### EXERCISE BRIEF
Copy all lines holding the word "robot" from the entries.

+ + + +

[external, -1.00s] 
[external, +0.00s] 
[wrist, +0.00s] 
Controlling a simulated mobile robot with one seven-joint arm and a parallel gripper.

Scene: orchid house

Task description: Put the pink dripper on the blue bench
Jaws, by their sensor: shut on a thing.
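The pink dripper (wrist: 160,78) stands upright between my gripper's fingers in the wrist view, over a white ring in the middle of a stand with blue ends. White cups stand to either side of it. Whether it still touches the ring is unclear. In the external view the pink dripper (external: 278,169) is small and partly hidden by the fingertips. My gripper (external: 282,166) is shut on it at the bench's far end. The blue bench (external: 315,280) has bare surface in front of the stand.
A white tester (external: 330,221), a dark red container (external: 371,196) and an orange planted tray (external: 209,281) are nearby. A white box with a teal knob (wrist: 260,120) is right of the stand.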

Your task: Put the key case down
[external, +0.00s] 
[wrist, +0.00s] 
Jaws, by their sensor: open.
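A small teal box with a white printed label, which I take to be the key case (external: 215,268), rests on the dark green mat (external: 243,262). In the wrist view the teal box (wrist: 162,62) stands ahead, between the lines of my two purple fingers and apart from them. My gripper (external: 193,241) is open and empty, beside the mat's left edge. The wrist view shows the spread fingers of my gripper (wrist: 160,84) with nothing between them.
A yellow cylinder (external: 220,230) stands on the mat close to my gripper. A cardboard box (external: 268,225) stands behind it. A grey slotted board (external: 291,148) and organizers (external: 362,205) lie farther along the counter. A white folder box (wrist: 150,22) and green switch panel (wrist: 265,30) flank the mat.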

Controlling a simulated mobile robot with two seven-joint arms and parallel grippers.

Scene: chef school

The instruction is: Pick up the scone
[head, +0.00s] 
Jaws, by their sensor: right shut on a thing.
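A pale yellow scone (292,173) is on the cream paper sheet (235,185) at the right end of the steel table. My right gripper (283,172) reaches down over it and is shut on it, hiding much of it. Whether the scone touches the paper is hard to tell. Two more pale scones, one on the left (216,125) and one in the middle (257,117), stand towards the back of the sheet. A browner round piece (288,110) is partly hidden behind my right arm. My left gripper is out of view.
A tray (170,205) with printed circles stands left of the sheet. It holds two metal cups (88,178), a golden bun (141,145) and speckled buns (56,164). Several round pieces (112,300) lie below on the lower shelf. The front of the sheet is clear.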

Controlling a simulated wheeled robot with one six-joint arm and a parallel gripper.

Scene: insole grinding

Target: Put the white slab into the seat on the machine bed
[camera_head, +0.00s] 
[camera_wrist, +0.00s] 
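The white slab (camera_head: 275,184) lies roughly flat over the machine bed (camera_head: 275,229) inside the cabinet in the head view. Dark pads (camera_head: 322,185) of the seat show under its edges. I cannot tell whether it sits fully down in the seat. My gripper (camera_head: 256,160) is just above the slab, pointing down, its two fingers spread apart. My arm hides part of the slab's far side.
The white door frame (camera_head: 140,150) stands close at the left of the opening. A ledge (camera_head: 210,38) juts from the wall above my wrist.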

+ + + +

### EXPECTED ANSWER
Controlling a simulated mobile robot with one seven-joint arm and a parallel gripper.
Controlling a simulated mobile robot with two seven-joint arms and parallel grippers.
Controlling a simulated wheeled robot with one six-joint arm and a parallel gripper.

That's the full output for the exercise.